◆ **EXERCISE GOAL**
Reproduce the whole listing, character for character.

=-=-=

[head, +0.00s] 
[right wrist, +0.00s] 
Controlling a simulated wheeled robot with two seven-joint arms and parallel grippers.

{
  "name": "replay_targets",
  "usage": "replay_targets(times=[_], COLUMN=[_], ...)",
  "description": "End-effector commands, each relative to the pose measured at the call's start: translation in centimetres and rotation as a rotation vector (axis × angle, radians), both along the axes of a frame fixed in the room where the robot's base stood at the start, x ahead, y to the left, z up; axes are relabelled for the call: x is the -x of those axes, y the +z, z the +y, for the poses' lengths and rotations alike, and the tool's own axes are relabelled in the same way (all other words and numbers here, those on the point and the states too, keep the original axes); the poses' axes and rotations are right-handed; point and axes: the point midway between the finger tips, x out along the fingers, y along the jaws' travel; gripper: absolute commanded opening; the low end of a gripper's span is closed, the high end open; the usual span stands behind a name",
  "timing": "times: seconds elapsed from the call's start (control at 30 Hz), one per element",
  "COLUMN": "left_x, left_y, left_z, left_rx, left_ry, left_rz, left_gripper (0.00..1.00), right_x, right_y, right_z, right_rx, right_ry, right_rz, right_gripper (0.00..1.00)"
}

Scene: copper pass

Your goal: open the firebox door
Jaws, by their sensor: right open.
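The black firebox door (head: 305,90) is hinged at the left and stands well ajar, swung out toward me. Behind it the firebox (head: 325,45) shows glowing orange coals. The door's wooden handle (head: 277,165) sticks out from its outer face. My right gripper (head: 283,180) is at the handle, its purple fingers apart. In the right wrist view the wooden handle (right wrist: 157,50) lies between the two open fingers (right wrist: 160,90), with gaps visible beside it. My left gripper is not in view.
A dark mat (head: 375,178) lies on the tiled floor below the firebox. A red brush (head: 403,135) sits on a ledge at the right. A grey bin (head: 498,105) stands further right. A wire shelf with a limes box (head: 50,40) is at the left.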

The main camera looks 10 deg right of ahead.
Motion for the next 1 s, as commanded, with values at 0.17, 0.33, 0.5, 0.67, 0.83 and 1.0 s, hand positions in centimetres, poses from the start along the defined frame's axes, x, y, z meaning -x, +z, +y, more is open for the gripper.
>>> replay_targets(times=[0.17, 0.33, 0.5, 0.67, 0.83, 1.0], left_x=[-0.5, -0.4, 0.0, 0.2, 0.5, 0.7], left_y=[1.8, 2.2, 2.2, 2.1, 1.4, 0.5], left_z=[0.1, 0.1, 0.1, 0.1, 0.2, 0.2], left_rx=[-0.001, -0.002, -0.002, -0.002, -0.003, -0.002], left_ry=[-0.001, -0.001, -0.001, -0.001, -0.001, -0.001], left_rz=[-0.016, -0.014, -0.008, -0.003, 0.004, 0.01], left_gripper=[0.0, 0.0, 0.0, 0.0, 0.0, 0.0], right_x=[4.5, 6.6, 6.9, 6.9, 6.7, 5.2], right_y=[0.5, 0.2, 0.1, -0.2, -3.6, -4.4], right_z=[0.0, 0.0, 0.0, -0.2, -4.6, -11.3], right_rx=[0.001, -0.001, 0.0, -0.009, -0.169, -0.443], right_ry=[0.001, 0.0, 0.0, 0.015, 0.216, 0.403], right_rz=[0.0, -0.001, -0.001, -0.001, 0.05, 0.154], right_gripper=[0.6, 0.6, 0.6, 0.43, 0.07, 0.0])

=-=-=

◆ **RESULT OF THIS TASK**
[head, +0.00s] 
[right wrist, +0.00s] 
Controlling a simulated wheeled robot with two seven-joint arms and parallel grippers.

{
  "name": "replay_targets",
  "usage": "replay_targets(times=[_], COLUMN=[_], ...)",
  "description": "End-effector commands, each relative to the pose measured at the call's start: translation in centimetres and rotation as a rotation vector (axis × angle, radians), both along the axes of a frame fixed in the room where the robot's base stood at the start, x ahead, y to the left, z up; axes are relabelled for the call: x is the -x of those axes, y the +z, z the +y, for the poses' lengths and rotations alike, and the tool's own axes are relabelled in the same way (all other words and numbers here, those on the point and the states too, keep the original axes); the poses' axes and rotations are right-handed; point and axes: the point midway between the finger tips, x out along the fingers, y along the jaws' travel; gripper: absolute commanded opening; the low end of a gripper's span is closed, the high end open; the usual span stands behind a name",
  "timing": "times: seconds elapsed from the call's start (control at 30 Hz), one per element",
  "COLUMN": "left_x, left_y, left_z, left_rx, left_ry, left_rz, left_gripper (0.00..1.00), right_x, right_y, right_z, right_rx, right_ry, right_rz, right_gripper (0.00..1.00)"
}

Scene: copper pass

Your goal: open the firebox door
Jaws, by their sensor: right open.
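The black firebox door (head: 305,90) is hinged at the left and stands well ajar, swung out toward me. Behind it the firebox (head: 325,45) shows glowing orange coals. The door's wooden handle (head: 277,165) sticks out from its outer face. My right gripper (head: 283,180) is at the handle, its purple fingers apart. In the right wrist view the wooden handle (right wrist: 157,50) lies between the two open fingers (right wrist: 160,90), with gaps visible beside it. My left gripper is not in view.
A dark mat (head: 375,178) lies on the tiled floor below the firebox. A red brush (head: 403,135) sits on a ledge at the right. A grey bin (head: 498,105) stands further right. A wire shelf with a limes box (head: 50,40) is at the left.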

The main camera looks 10 deg right of ahead.
Motion for the next 1 s, as commanded, with values at 0.17, 0.33, 0.5, 0.67, 0.83 and 1.0 s, hand positions in centimetres, poses from the start along the defined frame's axes, x, y, z meaning -x, +z, +y, more is open for the gripper.
>>> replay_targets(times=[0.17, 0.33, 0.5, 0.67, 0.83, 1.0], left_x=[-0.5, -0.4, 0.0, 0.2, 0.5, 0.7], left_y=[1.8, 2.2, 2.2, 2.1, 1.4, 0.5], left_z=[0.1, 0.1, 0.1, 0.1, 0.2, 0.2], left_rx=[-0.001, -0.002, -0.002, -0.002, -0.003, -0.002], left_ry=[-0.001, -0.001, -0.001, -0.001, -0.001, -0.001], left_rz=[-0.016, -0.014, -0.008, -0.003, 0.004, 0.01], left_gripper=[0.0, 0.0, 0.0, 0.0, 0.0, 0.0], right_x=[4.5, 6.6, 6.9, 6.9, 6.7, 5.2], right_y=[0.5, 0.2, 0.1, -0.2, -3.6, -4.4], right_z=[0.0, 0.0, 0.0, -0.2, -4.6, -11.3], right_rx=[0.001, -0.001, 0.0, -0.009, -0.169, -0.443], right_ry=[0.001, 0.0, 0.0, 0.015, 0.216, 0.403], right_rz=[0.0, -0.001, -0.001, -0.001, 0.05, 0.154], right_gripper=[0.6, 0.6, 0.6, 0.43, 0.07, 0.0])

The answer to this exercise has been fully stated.